■ **EXERCISE**
Repeat exactly the stretch of lines from the line containing "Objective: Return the" through the line containing "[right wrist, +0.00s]", both included, and nothing else.

■ **INFORMATION SHOWN**
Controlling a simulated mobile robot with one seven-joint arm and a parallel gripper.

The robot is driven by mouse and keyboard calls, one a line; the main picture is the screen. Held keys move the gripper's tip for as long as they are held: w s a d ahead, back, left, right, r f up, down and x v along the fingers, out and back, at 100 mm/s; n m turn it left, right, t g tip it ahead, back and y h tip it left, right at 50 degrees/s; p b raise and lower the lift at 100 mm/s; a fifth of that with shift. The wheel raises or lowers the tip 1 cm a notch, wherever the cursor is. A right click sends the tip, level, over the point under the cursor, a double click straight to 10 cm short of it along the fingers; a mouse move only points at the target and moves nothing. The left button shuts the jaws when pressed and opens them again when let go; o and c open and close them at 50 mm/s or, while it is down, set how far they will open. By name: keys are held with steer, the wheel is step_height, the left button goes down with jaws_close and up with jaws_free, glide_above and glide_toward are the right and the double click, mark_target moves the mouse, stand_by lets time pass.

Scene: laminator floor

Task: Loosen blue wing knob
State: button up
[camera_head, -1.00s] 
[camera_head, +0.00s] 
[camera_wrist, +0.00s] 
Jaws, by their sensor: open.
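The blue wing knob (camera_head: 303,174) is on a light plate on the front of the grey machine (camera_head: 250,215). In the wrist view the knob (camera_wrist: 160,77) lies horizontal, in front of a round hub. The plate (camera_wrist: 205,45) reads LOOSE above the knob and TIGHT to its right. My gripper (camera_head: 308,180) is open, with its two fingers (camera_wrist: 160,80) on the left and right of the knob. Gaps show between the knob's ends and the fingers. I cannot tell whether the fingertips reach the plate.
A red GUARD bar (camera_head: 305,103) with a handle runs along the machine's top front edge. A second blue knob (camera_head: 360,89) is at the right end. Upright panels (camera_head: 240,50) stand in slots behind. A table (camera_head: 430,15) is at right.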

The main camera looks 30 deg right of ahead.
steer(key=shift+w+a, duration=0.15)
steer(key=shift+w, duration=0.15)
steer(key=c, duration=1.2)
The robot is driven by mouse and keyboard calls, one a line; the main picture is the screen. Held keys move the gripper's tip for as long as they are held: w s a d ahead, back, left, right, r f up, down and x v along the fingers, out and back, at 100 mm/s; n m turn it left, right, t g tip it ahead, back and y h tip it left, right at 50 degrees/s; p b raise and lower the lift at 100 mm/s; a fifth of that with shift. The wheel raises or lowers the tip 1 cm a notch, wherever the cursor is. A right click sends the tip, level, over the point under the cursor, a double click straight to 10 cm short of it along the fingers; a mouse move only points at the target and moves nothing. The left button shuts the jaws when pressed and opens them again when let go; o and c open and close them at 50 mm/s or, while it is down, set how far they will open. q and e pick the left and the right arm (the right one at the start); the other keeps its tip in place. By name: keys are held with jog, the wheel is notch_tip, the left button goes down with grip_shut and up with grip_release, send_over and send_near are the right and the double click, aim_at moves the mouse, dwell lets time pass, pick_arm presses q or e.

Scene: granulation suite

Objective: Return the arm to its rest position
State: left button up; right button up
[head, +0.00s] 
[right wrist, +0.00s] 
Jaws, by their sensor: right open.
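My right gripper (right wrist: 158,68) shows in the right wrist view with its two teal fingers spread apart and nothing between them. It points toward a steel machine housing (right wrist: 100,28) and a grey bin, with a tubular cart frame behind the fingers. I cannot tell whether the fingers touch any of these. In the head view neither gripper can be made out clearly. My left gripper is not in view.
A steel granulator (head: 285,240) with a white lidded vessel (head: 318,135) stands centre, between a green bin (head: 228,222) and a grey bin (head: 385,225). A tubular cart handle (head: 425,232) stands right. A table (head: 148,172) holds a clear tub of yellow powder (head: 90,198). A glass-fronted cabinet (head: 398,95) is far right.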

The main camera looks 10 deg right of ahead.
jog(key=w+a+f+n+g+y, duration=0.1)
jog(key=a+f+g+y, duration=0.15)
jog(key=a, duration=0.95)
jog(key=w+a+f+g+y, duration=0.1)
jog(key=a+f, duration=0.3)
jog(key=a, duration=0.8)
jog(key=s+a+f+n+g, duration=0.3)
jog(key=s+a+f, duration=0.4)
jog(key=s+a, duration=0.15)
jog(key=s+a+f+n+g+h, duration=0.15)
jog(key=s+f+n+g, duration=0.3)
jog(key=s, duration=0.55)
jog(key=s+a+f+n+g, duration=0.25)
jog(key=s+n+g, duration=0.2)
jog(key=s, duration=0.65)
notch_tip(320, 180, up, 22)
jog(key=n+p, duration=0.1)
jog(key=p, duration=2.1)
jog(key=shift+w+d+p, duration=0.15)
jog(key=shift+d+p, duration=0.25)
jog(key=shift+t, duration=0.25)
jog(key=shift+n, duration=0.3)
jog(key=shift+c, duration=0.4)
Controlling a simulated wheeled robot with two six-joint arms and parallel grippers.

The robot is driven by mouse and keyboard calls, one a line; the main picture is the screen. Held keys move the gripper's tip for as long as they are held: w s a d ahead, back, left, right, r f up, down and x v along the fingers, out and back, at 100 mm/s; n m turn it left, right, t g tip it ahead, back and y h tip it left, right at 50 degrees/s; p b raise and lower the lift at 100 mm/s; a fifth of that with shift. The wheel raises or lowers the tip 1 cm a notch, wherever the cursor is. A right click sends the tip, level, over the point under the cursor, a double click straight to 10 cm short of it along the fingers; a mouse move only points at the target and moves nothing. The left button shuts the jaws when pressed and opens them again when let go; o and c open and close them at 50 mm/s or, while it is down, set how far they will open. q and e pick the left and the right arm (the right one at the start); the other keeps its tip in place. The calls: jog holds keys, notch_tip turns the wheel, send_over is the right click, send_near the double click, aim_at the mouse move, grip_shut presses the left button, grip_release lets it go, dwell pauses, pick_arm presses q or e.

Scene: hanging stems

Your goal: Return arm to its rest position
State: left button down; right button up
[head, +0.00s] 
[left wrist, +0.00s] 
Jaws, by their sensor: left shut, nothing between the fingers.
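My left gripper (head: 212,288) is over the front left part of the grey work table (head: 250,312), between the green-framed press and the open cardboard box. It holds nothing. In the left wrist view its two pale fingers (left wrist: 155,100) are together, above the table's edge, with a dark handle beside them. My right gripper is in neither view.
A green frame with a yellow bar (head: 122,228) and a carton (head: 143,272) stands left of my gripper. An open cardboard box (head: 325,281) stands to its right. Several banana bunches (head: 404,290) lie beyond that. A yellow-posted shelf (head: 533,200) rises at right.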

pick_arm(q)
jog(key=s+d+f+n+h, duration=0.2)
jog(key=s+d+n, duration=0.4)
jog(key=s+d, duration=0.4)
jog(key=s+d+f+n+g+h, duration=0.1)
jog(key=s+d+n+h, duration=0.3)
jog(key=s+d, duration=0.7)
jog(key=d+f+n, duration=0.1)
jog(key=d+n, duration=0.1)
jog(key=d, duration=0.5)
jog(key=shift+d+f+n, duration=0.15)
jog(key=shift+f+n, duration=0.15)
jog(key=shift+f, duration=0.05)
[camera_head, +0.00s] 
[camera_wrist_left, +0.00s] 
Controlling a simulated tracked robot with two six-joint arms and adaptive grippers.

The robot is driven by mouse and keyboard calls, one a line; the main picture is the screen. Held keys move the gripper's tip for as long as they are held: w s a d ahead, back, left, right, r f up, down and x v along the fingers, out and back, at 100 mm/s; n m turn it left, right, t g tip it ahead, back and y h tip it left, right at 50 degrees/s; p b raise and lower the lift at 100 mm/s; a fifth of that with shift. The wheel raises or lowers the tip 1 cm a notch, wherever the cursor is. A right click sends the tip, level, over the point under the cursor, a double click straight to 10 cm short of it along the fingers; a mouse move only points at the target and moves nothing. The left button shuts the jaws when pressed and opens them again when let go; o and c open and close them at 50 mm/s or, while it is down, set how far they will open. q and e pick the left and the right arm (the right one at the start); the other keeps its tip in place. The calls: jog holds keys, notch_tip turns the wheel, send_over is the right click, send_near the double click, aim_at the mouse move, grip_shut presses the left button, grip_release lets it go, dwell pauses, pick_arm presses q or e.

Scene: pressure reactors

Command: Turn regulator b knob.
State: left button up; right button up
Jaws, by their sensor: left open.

■ **RESULT BELOW**
Objective: Return the arm to its rest position
State: left button up; right button up
[head, +0.00s] 
[right wrist, +0.00s] 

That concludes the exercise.